Stupri di gruppo, tratta di persone, riduzione in schiavitù, sequestro di persona, violenza sessuale, un mondo disperato che preme sul nostro
Marina Corradi
E nel moltiplicarsi dei casi di questi piccoli feroci branchi imbarbariti pare di vedere l’eco di lontane decadenze, quando nell’Impero stanco cominciavano le incursioni di guerrieri che per prima cosa violentavano le donne, come a stabilire un “diritto” carnale su quel territorio che si preparavano a invadere. O almeno si vede il costo drammatico dell’incrociarsi con culture, o culture distrutte come nel caso di diversi Paesi dell’Est, in cui la donna è cosa, ma cosa in senso proprio: si vende, si compra, si violenta.
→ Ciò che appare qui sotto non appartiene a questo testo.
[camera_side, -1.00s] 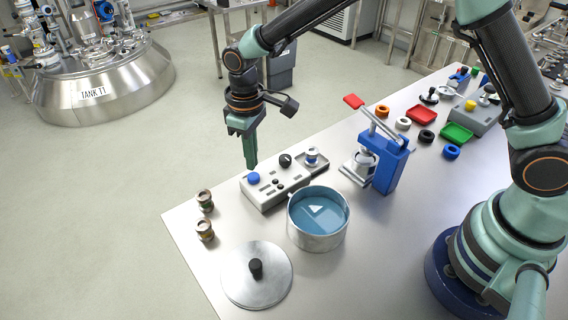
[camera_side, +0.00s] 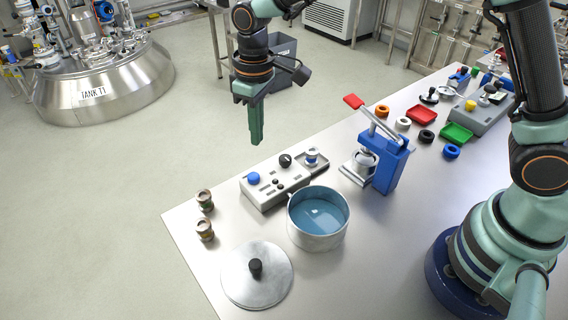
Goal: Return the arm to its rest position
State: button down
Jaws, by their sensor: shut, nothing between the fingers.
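My gripper (camera_side: 257,142) hangs in the air above the back of the control box (camera_side: 268,195), pointing down. Its green fingers are together with nothing between them. It touches nothing. My arm reaches up out of the top of the picture, so part of it is hidden.
On the steel table are a pot of blue liquid (camera_side: 318,240), its lid (camera_side: 256,284), two small jars (camera_side: 205,230), a blue press with a red handle (camera_side: 392,165), a red tray (camera_side: 421,115) and a green tray (camera_side: 456,133). The table's left edge is close to the jars.

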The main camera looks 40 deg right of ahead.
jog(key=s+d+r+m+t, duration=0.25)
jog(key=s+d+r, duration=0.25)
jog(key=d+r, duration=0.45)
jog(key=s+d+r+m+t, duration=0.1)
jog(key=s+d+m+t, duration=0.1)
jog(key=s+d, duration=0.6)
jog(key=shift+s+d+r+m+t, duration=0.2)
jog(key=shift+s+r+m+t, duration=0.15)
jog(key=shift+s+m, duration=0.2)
Perché mentre siamo sconvolti, giustamente, nello scoprire cosa rischiano le nostre figlie e sorelle, per troppo tempo non ci siamo accorti che anche le ragazze straniere, rumene o albanesi, sui viali delle nostre città hanno quindici anni, e a pochi passi un protettore con la pistola, sicché se una cerca di scappare la si trova all’alba in qualche roggia.
È raro che scappino, perché spesso hanno già al loro Paese un figlio, e vogliono rivederlo. Però se scappano la condanna è quasi certa, occorre dare l’esempio. Non si nota, perché una prostituta morta è una notizia da poche righe sui giornali. I clienti naturalmente sono italiani. Ci si accorge delle cose terribili solo quando toccano noi – è normale.
Ed è di ieri la notizia dell’arresto, a Catanzaro, di una banda di una cinquantina di persone, bulgari e italiani. Le imputazioni? Tratta di persone, riduzione in schiavitù, sequestro di persona, violenza sessuale. Da due anni “importavano” dalla Bulgaria donne, bambini e uomini. Le donne, si può immaginare per cosa fare. Gli uomini erano richiesti come pastori nelle montagne calabresi, con la particolarità che erano venduti come schiavi.
Per un neonato era a buon punto la trattativa con una coppia, sulla base di 10mila euro. In una telefonata si prospettava però l’ipotesi, al momento non accertata, di vendere bambini come donatori di organi. Bulgari e italiani assieme, in una joint venture postmoderna e barbarica, scientificamente organizzata per passare i cancelli di Schengen, probabilmente supportata in Bulgaria da un’adeguata pubblicità, onde convincere la merce a firmare lietamente il contratto.
E poi probabilmente non ci vuole molto. Come in Romania, in Moldavia, basta un nulla, anche meno che una opportunità, per scappare. Scappare da una povertà incarognita e senza futuro, scappare da un orizzonte in cui ogni speranza è stata rasa al suolo. Andarsene, comunque, dovunque, anche a far la fame, con un coltello in tasca. In questo nulla si diventa facilmente oppressi o oppressori; e anche lontano, si tende facilmente a ripetere questo povero paradigma. Lavavetri, baraccati di favele padane, ultimi; oppure, imbestialiti in quel nulla, branco di aguzzini su una ragazza di quindici anni.
C’era una volta il proletariato, ma c’erano anche case popolari, sindacati, e chi immigrava a Milano non andava a vivere sotto l’autostrada. Sarà forse perché non vota che questo Lumpen-Proletariat interessa così poco a tutti? Nei centri di accoglienza i soliti preti, finché non li arrestano, e la sinistra ha altro da fare. Però quel mondo disperato preme sul nostro, e può ferirci alle spalle: con una figlia di quindici anni, in un sabato di sole, a passeggio in un parco.